Company directors are under a personal duty to ensure that National Insurance (NI) and Income Tax (IT) liabilities are met and the corporate veil will not protect them in the event of wilful default. In one case, two businessmen were hit hard in the pocket after they continued to pay themselves generous salaries whilst their company struggled and its IT and NI bills went unpaid for a year.

The men were joint owners and directors of a gardening and cleaning company that had expanded rapidly through acquisitions. Despite severe cash flow difficulties, they had paid themselves salaries that the company could not afford. No IT or NI had been deducted from their pay during the financial year in question. The company ultimately fell into administration leaving substantial IT and NI arrears.

HM Revenue and Customs (HMRC) took the view that the directors should be held personally responsible for those debts under the Income Tax (PAYE) Regulations 2003. The company’s IT and NI liabilities were transferred to them personally and they received demands for payment of more than £108,000 between them.

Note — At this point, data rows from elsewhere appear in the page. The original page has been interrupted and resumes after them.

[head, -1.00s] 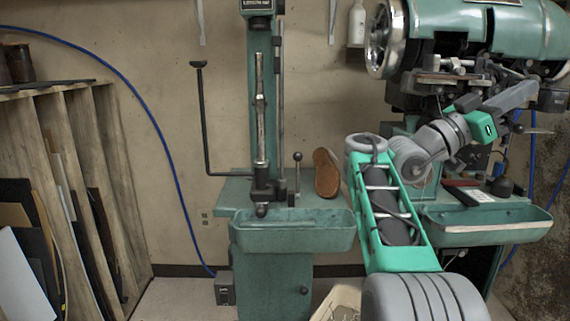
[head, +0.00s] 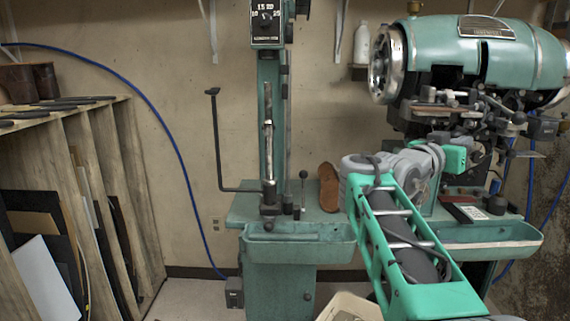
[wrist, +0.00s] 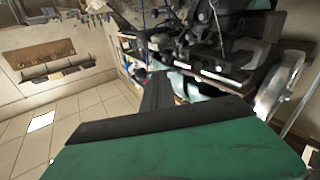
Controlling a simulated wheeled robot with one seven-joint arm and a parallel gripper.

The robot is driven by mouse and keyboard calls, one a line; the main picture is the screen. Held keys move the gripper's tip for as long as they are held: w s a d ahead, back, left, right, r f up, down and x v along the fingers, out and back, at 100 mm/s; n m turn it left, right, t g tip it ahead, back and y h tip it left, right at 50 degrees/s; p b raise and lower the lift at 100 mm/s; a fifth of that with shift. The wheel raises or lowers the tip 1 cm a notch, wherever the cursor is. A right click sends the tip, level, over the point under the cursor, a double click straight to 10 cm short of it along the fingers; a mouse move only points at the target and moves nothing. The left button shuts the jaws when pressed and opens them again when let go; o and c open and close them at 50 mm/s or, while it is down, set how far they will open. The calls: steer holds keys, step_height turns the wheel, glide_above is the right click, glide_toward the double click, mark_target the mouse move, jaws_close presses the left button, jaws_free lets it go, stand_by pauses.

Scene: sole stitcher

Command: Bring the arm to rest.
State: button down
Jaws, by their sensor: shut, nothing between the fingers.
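My arm shows in the head view, with its green lattice link rising from the bottom right to grey joints in front of the green stitching machine (head: 490,50). My gripper (wrist: 157,90) appears in the wrist view as dark fingers, shut and empty, beyond a broad green housing and a black bar. In the head view its fingertips are hard to pick out against the machine's dark parts. No object is in its grasp.
A green column machine (head: 268,130) with a trough (head: 300,243) stands left of my arm. A brown sole (head: 328,187) leans on its table. A wooden rack (head: 85,165) with dark sheets is at the far left. Open floor (wrist: 95,115) shows in the wrist view.

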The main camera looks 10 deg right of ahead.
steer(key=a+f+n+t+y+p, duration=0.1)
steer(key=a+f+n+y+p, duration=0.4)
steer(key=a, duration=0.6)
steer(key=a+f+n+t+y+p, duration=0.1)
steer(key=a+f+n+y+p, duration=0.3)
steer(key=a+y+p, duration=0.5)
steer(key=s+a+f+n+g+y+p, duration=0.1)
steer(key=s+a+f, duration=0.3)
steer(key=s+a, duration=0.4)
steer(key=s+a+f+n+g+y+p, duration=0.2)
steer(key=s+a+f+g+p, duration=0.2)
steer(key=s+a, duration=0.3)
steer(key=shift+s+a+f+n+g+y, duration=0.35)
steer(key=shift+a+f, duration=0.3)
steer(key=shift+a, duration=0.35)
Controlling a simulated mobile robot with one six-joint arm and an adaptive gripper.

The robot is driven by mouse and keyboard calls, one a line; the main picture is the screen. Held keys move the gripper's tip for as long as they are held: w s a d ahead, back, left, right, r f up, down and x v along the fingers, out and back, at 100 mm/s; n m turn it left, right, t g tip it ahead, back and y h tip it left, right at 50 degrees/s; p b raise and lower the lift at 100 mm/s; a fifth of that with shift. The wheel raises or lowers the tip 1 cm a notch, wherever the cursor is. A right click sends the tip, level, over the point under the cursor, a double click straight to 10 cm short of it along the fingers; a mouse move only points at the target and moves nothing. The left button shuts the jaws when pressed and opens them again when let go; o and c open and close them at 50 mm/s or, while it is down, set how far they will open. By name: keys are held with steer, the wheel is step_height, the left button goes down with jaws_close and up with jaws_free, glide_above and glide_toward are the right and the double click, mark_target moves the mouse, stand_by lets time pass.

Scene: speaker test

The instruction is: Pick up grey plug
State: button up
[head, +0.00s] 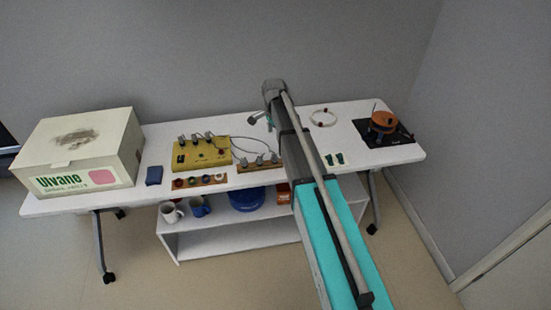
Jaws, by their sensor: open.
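Several small grey plugs or connectors stand in two places on the white table; I cannot tell which one the task means. Some grey plugs (259,161) stand in a row on a low wooden strip (250,168), left of my arm. Others (195,138) stand along the top of a yellow box (187,160), with thin cables by them. My gripper (254,119) is small in view, above the back of the table, near the far end of my arm. It is open and apart from the plugs. My arm hides part of the table beside the strip.
A large cardboard box (75,150) fills the table's left end. A blue block (154,175) and a strip of coloured knobs (200,181) lie near the front edge. A white cable loop (323,118) and an orange reel on a black board (384,122) are right.

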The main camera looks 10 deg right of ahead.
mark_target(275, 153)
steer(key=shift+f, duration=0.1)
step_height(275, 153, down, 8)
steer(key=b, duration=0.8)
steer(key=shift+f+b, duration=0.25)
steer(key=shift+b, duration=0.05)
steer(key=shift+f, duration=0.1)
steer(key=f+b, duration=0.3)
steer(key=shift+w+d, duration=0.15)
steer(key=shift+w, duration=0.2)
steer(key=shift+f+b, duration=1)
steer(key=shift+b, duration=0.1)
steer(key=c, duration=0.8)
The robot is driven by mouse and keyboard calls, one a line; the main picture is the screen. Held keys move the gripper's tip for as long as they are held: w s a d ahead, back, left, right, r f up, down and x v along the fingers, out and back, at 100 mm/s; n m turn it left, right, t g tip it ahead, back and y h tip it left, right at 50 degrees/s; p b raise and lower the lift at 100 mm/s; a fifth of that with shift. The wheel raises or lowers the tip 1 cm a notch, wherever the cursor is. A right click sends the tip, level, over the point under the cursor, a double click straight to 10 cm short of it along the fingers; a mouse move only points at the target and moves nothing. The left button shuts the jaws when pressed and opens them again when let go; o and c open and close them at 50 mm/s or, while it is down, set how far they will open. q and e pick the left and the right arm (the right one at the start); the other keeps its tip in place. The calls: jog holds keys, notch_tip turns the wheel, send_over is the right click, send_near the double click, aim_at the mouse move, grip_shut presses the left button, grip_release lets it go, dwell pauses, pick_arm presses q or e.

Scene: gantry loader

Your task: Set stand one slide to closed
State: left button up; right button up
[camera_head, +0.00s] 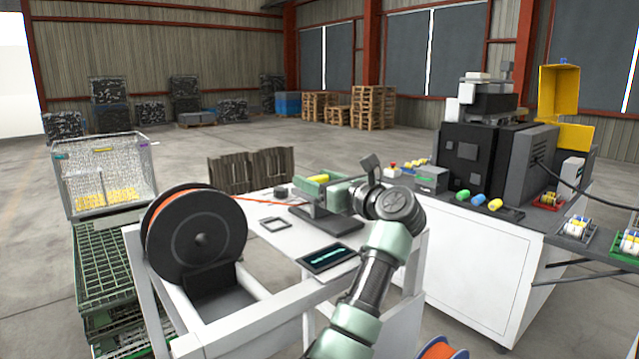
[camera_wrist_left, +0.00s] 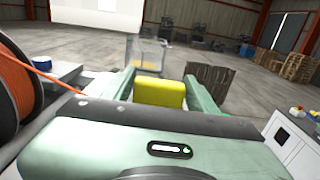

In rejecting their appeals against those decisions, the First-tier Tribunal found on the evidence that they had wilfully and deliberately procured the company to pay their remuneration without deduction of IT or NI in the knowledge that such deductions should have been made. In part due to their high salaries, the company had been persistently in arrears with its PAYE liabilities and quite evidently had not been in a position to pay IT and NI when they fell due.